— start —

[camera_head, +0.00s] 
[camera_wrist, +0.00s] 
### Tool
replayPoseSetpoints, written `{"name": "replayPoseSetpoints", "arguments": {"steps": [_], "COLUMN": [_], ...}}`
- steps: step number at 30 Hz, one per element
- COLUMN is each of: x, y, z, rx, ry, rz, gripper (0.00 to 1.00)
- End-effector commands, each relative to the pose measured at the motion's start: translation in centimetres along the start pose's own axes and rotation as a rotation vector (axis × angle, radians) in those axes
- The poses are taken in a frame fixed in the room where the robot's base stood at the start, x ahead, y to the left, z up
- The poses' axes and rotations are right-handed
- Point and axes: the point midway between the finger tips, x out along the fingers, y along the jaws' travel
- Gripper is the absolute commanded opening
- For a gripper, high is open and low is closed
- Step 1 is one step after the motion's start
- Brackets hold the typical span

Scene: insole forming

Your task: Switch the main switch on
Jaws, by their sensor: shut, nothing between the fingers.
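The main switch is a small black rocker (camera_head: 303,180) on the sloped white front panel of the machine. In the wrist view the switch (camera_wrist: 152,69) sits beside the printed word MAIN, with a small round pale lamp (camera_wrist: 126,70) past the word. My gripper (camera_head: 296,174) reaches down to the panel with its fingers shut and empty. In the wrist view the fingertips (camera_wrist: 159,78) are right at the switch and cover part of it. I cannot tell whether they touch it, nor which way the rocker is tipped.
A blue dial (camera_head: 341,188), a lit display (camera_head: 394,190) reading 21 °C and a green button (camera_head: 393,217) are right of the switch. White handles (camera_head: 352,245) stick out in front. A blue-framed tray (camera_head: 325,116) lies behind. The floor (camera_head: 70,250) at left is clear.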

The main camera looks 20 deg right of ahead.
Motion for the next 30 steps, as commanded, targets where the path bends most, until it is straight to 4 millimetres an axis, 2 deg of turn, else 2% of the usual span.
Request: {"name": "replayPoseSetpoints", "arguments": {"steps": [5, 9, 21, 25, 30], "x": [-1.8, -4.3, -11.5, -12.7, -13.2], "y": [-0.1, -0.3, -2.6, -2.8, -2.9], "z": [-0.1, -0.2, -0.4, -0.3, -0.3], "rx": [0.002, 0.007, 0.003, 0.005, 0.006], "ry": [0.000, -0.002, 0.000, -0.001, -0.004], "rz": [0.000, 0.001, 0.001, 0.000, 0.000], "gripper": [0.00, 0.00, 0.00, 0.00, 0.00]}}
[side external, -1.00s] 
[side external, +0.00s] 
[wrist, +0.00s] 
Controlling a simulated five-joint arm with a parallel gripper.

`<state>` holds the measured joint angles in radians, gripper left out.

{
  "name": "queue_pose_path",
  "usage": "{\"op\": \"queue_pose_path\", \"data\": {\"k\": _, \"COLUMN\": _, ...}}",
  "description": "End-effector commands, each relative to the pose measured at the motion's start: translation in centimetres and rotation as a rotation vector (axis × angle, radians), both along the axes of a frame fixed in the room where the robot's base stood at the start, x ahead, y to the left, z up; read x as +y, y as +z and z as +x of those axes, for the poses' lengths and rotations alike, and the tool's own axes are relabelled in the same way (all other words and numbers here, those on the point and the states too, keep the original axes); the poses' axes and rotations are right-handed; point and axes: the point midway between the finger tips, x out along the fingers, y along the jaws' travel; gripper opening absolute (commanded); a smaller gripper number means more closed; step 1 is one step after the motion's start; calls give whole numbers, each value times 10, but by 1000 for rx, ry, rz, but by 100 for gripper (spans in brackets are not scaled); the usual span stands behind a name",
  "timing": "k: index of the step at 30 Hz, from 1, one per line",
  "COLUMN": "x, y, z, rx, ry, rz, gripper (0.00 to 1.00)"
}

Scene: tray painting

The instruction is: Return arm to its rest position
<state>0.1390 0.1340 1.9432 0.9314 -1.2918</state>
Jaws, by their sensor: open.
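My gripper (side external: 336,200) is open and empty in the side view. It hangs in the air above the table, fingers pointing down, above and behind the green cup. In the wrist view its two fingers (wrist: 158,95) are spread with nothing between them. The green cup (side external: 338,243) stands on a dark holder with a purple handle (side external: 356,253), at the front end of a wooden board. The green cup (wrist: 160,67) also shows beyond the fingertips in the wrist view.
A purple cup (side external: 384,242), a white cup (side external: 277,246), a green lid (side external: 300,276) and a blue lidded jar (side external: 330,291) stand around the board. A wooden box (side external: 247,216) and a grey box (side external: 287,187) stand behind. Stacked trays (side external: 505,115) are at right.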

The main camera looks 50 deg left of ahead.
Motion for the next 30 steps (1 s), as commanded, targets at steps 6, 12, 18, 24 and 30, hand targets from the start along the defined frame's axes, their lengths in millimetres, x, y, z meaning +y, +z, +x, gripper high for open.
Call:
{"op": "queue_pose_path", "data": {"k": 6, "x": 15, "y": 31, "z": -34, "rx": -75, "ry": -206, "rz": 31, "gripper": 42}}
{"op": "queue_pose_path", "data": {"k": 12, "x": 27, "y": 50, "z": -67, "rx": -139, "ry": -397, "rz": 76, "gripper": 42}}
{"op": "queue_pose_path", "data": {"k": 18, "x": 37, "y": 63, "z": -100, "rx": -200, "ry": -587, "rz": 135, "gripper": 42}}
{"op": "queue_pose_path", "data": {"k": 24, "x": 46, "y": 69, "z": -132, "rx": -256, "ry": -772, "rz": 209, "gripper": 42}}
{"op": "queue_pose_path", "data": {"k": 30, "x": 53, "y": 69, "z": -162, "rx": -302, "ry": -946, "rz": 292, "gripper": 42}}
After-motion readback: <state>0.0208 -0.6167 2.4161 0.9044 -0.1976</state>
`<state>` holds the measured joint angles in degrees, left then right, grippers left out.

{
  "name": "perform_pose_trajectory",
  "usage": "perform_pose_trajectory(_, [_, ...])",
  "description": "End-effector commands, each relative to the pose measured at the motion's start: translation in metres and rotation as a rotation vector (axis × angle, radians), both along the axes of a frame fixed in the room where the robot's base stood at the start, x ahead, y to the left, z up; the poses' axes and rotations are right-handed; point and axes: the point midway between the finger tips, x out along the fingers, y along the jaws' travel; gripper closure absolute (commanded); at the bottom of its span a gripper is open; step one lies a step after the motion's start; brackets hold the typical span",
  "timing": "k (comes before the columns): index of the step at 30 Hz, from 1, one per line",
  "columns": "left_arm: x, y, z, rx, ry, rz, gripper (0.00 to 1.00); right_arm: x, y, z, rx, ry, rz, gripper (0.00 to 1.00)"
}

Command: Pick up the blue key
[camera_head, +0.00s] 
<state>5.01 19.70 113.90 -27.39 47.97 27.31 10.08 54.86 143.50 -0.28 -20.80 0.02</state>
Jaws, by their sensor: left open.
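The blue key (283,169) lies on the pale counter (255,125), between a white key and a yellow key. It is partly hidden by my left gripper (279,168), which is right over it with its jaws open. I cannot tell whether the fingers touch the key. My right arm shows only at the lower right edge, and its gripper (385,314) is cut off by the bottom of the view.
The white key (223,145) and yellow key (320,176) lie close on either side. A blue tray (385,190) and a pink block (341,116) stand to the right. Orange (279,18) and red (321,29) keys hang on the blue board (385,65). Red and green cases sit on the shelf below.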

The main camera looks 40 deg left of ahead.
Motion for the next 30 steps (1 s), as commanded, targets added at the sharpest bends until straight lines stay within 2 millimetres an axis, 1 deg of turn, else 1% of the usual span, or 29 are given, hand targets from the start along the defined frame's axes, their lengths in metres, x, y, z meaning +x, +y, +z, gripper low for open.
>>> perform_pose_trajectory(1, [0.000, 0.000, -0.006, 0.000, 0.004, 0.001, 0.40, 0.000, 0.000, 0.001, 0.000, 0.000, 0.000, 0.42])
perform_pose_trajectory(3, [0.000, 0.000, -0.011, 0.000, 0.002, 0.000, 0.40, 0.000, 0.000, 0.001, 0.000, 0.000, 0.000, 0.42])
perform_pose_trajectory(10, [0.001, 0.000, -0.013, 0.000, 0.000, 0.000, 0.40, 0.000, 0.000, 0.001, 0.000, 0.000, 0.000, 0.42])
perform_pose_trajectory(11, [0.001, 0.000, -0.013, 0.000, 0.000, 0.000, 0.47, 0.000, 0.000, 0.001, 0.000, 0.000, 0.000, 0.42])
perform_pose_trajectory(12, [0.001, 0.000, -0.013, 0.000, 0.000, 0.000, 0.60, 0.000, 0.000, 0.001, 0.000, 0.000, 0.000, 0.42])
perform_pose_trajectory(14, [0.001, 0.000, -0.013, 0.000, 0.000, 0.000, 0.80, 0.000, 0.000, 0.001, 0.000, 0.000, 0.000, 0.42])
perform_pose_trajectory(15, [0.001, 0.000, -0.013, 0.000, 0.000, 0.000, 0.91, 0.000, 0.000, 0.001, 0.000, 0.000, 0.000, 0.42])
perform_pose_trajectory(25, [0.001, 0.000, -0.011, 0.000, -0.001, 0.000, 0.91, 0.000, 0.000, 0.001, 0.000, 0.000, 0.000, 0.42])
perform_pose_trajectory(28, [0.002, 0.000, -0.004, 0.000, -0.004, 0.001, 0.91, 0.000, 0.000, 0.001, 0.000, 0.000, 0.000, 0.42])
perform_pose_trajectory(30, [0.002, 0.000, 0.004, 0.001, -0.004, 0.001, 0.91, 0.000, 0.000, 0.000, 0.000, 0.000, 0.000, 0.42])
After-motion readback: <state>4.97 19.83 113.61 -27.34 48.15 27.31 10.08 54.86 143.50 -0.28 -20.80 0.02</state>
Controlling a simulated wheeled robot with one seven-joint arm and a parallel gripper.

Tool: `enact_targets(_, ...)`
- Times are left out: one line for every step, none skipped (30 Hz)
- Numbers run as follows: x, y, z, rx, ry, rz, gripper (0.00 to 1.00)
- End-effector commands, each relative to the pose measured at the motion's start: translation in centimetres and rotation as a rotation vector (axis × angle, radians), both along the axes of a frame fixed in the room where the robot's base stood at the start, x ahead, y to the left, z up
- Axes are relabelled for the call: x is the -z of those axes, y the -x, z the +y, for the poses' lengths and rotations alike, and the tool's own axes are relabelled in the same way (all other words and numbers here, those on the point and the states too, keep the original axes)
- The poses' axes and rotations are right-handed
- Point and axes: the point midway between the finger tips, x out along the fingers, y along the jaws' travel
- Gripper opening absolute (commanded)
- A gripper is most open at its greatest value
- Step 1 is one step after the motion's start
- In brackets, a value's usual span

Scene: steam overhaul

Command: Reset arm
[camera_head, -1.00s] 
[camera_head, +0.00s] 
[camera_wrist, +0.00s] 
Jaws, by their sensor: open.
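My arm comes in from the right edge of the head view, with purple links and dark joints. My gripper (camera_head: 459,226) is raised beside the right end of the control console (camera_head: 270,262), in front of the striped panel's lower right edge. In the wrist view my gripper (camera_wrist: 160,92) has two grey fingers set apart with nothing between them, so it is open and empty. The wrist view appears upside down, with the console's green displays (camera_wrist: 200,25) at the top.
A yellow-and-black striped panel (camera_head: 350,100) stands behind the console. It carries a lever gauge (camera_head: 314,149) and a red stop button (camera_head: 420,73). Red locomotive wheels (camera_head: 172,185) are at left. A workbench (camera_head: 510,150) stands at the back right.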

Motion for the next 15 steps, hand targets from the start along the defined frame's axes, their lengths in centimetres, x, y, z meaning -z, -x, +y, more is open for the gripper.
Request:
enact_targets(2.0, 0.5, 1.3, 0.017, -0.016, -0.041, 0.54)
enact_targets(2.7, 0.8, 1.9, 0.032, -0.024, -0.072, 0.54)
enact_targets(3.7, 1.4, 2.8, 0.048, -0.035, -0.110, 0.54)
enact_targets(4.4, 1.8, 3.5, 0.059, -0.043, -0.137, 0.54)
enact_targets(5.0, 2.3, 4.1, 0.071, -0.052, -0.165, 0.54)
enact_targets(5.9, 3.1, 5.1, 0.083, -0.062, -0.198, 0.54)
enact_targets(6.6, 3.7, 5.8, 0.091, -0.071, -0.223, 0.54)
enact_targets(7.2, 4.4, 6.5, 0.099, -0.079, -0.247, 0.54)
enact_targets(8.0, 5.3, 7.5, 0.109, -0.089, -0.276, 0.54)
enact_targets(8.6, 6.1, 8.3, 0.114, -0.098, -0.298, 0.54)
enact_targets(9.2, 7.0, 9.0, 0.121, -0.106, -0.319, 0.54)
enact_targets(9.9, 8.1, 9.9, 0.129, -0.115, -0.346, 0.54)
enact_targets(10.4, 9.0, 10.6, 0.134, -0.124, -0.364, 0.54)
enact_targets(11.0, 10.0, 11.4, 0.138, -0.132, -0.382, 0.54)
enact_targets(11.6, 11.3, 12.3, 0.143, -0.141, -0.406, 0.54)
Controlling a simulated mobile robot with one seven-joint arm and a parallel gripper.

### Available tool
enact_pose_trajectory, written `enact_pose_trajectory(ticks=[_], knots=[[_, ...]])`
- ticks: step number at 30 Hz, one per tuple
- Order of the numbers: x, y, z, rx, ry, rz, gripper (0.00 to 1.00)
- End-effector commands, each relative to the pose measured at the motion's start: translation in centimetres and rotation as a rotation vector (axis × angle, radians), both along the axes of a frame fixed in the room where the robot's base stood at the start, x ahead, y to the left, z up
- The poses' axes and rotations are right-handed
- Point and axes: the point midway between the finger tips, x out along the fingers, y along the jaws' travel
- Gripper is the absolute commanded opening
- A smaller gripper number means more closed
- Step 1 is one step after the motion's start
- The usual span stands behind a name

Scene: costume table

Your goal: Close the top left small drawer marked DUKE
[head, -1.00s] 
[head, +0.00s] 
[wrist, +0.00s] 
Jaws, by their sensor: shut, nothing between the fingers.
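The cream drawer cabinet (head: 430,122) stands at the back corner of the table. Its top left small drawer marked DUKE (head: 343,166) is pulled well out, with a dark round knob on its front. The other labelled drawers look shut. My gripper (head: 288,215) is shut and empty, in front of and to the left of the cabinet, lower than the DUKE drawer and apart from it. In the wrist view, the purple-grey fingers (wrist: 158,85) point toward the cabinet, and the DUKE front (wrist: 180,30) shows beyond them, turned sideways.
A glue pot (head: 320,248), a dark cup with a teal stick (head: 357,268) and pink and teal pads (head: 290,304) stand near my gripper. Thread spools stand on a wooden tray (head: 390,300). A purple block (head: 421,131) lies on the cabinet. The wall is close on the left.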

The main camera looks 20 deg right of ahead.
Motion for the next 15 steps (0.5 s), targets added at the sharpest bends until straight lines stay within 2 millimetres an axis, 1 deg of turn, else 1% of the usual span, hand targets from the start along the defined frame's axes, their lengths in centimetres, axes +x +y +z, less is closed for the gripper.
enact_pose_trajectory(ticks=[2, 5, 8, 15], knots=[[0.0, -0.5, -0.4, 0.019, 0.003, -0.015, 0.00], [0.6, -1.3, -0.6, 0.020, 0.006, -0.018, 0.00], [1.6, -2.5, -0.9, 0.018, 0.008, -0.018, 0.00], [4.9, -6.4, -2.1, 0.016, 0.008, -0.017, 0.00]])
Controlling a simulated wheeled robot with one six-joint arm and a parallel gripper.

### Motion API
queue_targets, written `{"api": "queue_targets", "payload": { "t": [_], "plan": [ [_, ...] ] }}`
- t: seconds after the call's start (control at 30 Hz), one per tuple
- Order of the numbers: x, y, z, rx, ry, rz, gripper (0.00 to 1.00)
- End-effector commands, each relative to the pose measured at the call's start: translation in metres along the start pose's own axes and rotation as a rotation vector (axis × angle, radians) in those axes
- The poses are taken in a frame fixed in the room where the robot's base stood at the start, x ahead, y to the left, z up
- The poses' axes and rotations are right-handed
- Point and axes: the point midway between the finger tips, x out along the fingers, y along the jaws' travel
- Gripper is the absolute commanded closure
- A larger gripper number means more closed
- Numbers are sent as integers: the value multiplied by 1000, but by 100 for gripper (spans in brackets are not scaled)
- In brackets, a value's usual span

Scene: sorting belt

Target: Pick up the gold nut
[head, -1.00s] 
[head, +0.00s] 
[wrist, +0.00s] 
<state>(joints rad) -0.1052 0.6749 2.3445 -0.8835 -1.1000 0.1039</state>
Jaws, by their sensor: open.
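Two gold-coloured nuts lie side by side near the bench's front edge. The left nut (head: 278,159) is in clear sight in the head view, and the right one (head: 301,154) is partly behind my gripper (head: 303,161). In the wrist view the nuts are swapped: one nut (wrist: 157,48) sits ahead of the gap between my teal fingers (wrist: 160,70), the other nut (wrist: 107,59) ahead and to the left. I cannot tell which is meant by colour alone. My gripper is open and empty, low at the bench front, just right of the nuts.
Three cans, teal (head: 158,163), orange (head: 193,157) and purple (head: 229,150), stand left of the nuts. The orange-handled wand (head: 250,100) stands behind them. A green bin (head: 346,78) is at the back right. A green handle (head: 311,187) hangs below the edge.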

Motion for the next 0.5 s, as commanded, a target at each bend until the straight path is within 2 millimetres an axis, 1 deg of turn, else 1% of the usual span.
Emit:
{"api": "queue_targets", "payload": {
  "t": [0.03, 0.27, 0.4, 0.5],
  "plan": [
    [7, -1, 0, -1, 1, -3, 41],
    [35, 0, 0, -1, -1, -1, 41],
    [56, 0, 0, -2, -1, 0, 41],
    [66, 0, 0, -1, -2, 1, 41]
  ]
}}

— end —

■ EXERCISE BRIEF: From the records above, extract exactly and only the lines that begin at the line with "<state>0.1390 0.1340 1.9432" and stop after the line with "The main camera looks 50 deg left of ahead.".

■ FINAL ANSWER:
<state>0.1390 0.1340 1.9432 0.9314 -1.2918</state>
Jaws, by their sensor: open.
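My gripper (side external: 336,200) is open and empty in the side view. It hangs in the air above the table, fingers pointing down, above and behind the green cup. In the wrist view its two fingers (wrist: 158,95) are spread with nothing between them. The green cup (side external: 338,243) stands on a dark holder with a purple handle (side external: 356,253), at the front end of a wooden board. The green cup (wrist: 160,67) also shows beyond the fingertips in the wrist view.
A purple cup (side external: 384,242), a white cup (side external: 277,246), a green lid (side external: 300,276) and a blue lidded jar (side external: 330,291) stand around the board. A wooden box (side external: 247,216) and a grey box (side external: 287,187) stand behind. Stacked trays (side external: 505,115) are at right.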

The main camera looks 50 deg left of ahead.

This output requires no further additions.